### The task
Copy out the listing that follows, exactly, without its pictures.

>> Begin

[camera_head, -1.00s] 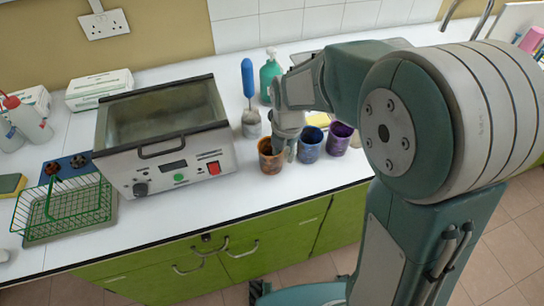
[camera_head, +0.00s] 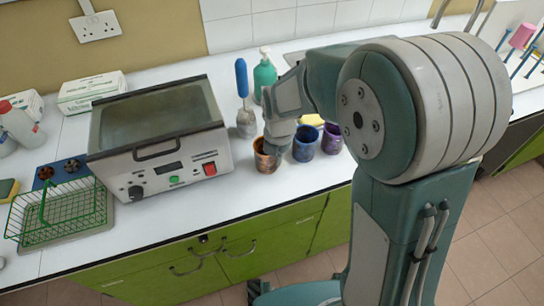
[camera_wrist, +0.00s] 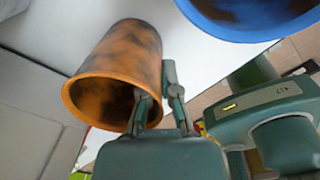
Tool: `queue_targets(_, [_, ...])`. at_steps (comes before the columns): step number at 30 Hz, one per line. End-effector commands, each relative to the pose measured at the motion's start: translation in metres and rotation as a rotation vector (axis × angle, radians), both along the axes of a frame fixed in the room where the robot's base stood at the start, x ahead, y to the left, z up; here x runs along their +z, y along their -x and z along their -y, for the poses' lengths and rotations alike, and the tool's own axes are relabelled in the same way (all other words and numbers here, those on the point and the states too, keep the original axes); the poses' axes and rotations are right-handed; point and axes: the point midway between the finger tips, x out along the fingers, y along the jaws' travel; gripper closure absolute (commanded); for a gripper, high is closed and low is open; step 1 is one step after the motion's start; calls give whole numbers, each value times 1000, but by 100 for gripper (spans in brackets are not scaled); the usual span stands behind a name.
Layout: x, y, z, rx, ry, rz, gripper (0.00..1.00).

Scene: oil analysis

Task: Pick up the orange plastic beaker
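The orange beaker (camera_head: 265,163) stands upright near the front edge of the white counter, with dark smudges on it. My gripper (camera_head: 277,145) is at its top right in the head view and hides part of its rim. In the wrist view the orange beaker (camera_wrist: 125,50) shows its open mouth. One finger of my gripper (camera_wrist: 158,92) reaches inside the mouth and the other lies along the outer wall, so the wall is between them. The inner fingertip is hidden by the beaker, and I cannot tell whether the fingers press on the wall.
A blue beaker (camera_head: 305,148) and a purple beaker (camera_head: 332,140) stand close on the right. A cup with a blue-handled tool (camera_head: 242,85) and a green bottle (camera_head: 265,75) are behind. A metal bath (camera_head: 165,170) stands left, with a green wire basket (camera_head: 60,212) beyond it.

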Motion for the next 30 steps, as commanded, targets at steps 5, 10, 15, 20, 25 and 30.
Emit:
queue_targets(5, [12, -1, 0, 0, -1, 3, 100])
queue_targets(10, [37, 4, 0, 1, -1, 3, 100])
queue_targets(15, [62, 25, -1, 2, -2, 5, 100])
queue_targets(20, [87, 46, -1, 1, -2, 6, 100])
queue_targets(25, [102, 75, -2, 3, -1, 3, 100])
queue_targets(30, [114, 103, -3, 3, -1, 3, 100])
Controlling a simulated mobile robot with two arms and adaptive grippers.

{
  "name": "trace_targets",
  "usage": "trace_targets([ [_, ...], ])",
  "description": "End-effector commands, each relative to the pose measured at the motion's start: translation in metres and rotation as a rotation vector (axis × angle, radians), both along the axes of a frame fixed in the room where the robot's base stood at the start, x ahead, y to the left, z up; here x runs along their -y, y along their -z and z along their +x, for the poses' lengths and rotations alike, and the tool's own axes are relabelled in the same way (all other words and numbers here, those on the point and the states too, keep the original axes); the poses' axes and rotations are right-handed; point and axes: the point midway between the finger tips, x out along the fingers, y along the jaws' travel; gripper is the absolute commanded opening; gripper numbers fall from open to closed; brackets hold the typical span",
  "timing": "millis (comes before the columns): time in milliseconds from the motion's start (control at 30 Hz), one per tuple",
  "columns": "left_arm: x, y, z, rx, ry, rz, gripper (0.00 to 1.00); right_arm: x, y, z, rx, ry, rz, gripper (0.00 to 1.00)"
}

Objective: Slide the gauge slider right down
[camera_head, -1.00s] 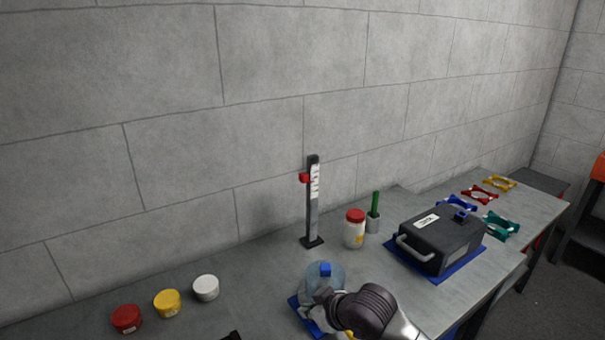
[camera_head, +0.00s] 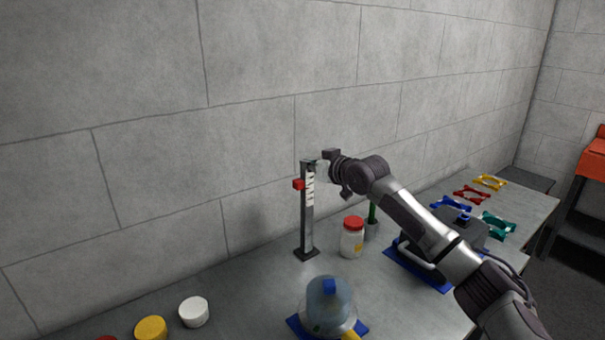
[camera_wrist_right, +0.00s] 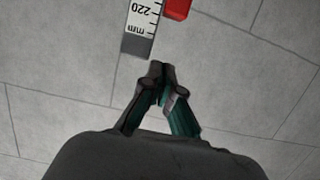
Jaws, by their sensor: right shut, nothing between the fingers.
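The gauge is a dark upright post (camera_head: 307,225) with a white millimetre scale, standing on the bench near the wall. Its red slider (camera_head: 298,184) sits high on the post and sticks out to the left. My right gripper (camera_head: 314,163) is at the top of the post in the head view. In the right wrist view, the gripper (camera_wrist_right: 160,70) is shut and empty, its tips just off the scale's end (camera_wrist_right: 138,42). The red slider (camera_wrist_right: 178,8) shows there at the top edge, apart from the fingers. My left gripper is not in view.
A red-lidded jar (camera_head: 351,240) and a green-handled item (camera_head: 372,215) stand right of the gauge, below my right arm. A clear blue-topped dome (camera_head: 329,303) sits in front. White (camera_head: 194,311) and yellow (camera_head: 151,328) lidded tubs are at front left. A dark case is partly hidden behind my arm.

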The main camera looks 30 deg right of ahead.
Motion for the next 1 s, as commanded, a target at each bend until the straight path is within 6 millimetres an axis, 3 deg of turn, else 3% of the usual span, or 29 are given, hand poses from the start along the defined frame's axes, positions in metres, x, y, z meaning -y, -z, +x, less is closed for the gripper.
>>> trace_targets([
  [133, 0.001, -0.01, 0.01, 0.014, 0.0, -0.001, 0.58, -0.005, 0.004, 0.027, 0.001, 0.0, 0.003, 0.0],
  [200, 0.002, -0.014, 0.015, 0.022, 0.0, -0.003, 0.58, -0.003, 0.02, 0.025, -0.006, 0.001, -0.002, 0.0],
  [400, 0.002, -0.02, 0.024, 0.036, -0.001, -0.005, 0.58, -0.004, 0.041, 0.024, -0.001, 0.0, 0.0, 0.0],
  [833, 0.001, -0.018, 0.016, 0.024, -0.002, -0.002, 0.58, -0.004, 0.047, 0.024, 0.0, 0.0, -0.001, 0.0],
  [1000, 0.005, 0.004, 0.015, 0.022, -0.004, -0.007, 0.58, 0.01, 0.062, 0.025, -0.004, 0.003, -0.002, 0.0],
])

>> End

### Worked solution
[camera_head, -1.00s] 
[camera_head, +0.00s] 
[camera_wrist, +0.00s] 
Tool: `queue_targets(_, [_, ...])`. at_steps (comes before the columns): step number at 30 Hz, one per line. End-effector commands, each relative to the pose measured at the motion's start: translation in metres and rotation as a rotation vector (axis × angle, radians), both along the axes of a frame fixed in the room where the robot's base stood at the start, x ahead, y to the left, z up; here x runs along their +z, y along their -x and z along their -y, for the poses' lengths and rotations alike, and the tool's own axes are relabelled in the same way (all other words and numbers here, those on the point and the states too, keep the original axes); the poses' axes and rotations are right-handed; point and axes: the point midway between the finger tips, x out along the fingers, y along the jaws' travel; gripper closure absolute (commanded); for a gripper, high is closed and low is open; step 1 is one step after the motion's start; calls give whole numbers, each value times 1000, but by 100 for gripper (spans in brackets are not scaled); the usual span stands behind a name.
Layout: x, y, z, rx, ry, rz, gripper (0.00..1.00).

Scene: oil analysis

Task: Pick up the orange plastic beaker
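The orange beaker (camera_head: 265,163) stands upright near the front edge of the white counter, with dark smudges on it. My gripper (camera_head: 277,145) is at its top right in the head view and hides part of its rim. In the wrist view the orange beaker (camera_wrist: 125,50) shows its open mouth. One finger of my gripper (camera_wrist: 158,92) reaches inside the mouth and the other lies along the outer wall, so the wall is between them. The inner fingertip is hidden by the beaker, and I cannot tell whether the fingers press on the wall.
A blue beaker (camera_head: 305,148) and a purple beaker (camera_head: 332,140) stand close on the right. A cup with a blue-handled tool (camera_head: 242,85) and a green bottle (camera_head: 265,75) are behind. A metal bath (camera_head: 165,170) stands left, with a green wire basket (camera_head: 60,212) beyond it.

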Motion for the next 30 steps, as commanded, targets at steps 5, 10, 15, 20, 25 and 30.
Emit:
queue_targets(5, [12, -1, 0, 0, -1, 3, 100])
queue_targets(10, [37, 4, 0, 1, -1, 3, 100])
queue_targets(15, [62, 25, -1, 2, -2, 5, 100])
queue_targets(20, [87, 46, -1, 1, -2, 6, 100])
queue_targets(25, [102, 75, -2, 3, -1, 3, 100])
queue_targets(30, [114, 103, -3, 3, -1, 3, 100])
Controlling a simulated mobile robot with two arms and adaptive grippers.

{
  "name": "trace_targets",
  "usage": "trace_targets([ [_, ...], ])",
  "description": "End-effector commands, each relative to the pose measured at the motion's start: translation in metres and rotation as a rotation vector (axis × angle, radians), both along the axes of a frame fixed in the room where the robot's base stood at the start, x ahead, y to the left, z up; here x runs along their -y, y along their -z and z along their +x, for the poses' lengths and rotations alike, and the tool's own axes are relabelled in the same way (all other words and numbers here, those on the point and the states too, keep the original axes); the poses' axes and rotations are right-handed; point and axes: the point midway between the finger tips, x out along the fingers, y along the jaws' travel; gripper is the absolute commanded opening; gripper numbers fall from open to closed; brackets hold the typical span",
  "timing": "millis (comes before the columns): time in milliseconds from the motion's start (control at 30 Hz), one per tuple",
  "columns": "left_arm: x, y, z, rx, ry, rz, gripper (0.00 to 1.00); right_arm: x, y, z, rx, ry, rz, gripper (0.00 to 1.00)"
}

Objective: Slide the gauge slider right down
[camera_head, -1.00s] 
[camera_head, +0.00s] 
[camera_wrist_right, +0.00s] 
Jaws, by their sensor: right shut, nothing between the fingers.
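The gauge is a dark upright post (camera_head: 307,225) with a white millimetre scale, standing on the bench near the wall. Its red slider (camera_head: 298,184) sits high on the post and sticks out to the left. My right gripper (camera_head: 314,163) is at the top of the post in the head view. In the right wrist view, the gripper (camera_wrist_right: 160,70) is shut and empty, its tips just off the scale's end (camera_wrist_right: 138,42). The red slider (camera_wrist_right: 178,8) shows there at the top edge, apart from the fingers. My left gripper is not in view.
A red-lidded jar (camera_head: 351,240) and a green-handled item (camera_head: 372,215) stand right of the gauge, below my right arm. A clear blue-topped dome (camera_head: 329,303) sits in front. White (camera_head: 194,311) and yellow (camera_head: 151,328) lidded tubs are at front left. A dark case is partly hidden behind my arm.

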The main camera looks 30 deg right of ahead.
Motion for the next 1 s, as commanded, a target at each bend until the straight path is within 6 millimetres an axis, 3 deg of turn, else 3% of the usual span, or 29 are given, hand poses from the start along the defined frame's axes, positions in metres, x, y, z meaning -y, -z, +x, less is closed for the gripper.
>>> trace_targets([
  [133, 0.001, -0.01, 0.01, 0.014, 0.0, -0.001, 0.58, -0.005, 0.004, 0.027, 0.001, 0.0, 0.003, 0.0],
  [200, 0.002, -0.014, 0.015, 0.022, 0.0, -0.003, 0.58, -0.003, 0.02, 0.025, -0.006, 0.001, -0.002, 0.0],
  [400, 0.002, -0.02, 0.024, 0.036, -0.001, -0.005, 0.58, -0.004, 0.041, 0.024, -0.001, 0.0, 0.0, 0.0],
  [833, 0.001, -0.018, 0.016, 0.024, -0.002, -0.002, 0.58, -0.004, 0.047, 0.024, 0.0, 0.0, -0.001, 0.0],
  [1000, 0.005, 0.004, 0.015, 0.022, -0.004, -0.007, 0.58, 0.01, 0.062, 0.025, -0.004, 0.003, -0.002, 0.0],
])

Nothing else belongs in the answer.